Brussels: Unemployment has reached a new high in the euro zone and inflation remains well below the European Central Bank's target, underscoring just how severe a challenge EU leaders face to revive the bloc's sickly economy.

Joblessness in the 17-nation currency area rose to 12.2 per cent in April, statistics agency Eurostat said yesterday, marking a new record since the data series began in 1995. With the euro zone also in its longest recession since its creation in 1999, consumer price inflation was far below the ECB's target of just below two per cent, coming in at 1.4 per cent in May, slightly above April's 1.2 per cent rate.

That rise may quieten concerns about deflation, but the deepening unemployment crisis is a threat to the social fabric of the euro zone, with almost two-thirds of young Greeks unable to find work exemplifying southern Europe's threat of creating a 'lost generation'.

Economists and policy makers have expressed concern that the greatest threat to the unity of the euro zone is now social breakdown from the crisis, rather than market-driven factors.

In France, Europe's second largest economy, the number of jobless rose to a record in April, while in Italy, the unemployment rate hit its highest level in at least 36 years, with 40 per cent of young people out of work. Some economists expect the ECB, which meets on June 6, to act to revive the economy and go beyond another interest rate cut to consider a US-style money printing programme known as quantitative easing.

"We do not expect a strong recovery in the euro zone," said Nick Matthews, a senior economist at Nomura International in London. "It puts pressure on the ECB to deliver even more conventional and non conventional measures."

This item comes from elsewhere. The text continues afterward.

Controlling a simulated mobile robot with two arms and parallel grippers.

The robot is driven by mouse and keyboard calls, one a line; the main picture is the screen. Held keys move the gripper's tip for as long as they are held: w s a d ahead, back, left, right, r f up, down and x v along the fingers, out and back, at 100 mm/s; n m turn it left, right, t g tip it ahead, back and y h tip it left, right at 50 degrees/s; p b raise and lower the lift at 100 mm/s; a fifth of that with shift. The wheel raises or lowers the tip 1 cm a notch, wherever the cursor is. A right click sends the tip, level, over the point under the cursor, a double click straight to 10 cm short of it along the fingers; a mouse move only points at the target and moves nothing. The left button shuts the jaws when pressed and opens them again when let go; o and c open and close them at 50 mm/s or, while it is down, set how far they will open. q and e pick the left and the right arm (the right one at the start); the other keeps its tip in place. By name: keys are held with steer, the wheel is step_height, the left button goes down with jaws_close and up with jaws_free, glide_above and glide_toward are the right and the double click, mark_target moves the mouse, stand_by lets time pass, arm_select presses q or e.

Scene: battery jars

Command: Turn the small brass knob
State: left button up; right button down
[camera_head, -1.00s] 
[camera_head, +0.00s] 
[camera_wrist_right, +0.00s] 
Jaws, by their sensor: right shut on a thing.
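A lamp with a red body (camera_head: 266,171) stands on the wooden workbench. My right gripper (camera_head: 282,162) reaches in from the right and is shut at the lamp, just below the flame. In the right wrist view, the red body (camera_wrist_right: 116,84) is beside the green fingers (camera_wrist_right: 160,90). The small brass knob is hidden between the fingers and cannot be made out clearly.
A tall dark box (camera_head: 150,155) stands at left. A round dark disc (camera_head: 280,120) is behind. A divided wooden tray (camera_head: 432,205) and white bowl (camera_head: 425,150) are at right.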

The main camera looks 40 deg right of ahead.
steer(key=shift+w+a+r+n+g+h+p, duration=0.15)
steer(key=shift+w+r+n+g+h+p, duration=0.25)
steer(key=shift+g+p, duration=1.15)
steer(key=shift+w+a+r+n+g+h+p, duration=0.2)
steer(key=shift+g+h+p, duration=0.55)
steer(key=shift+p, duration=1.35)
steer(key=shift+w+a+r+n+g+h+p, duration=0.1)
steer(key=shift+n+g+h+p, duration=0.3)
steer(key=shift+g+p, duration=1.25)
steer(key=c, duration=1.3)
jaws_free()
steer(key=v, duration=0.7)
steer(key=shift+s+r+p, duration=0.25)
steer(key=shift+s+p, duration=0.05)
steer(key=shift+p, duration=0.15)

In the past, the euro zone has needed economic growth of around 1.5 per cent to create new jobs, according to Carsten Brzeski, an economist at ING. With the Organisation for Economic Cooperation and Development (OECD) forecasting this week that the euro zone economy would contract by 0.6 per cent this year, unemployment is set to worsen long before it turns around.

5.6m young jobless
ECB President Mario Draghi, whose bold decision-making helped protect the euro zone from break-up last year with a plan to buy the bonds of governments in trouble, has so far preferred to leave the onus on euro zone governments to reform.

A majority of economists polled by Reuters do not expect the ECB to cut its deposit or main refinancing rates in the coming months, although the OECD this week called for the bank to consider quantitative easing. The Commission, the EU's executive, told governments this week they must focus on reforms to outdated labour and pension systems to regain Europe's lost business dynamism, a move to shift focus away from debilitating budget cuts towards growth.

EU leaders meeting at the end of June in Brussels are expected to put the problem of joblessness at the forefront of their summit.

European Council President Herman Van Rompuy, who chairs the meetings, said last week youth unemployment was one of the most pressing issues for the 27-nation European Union as a whole.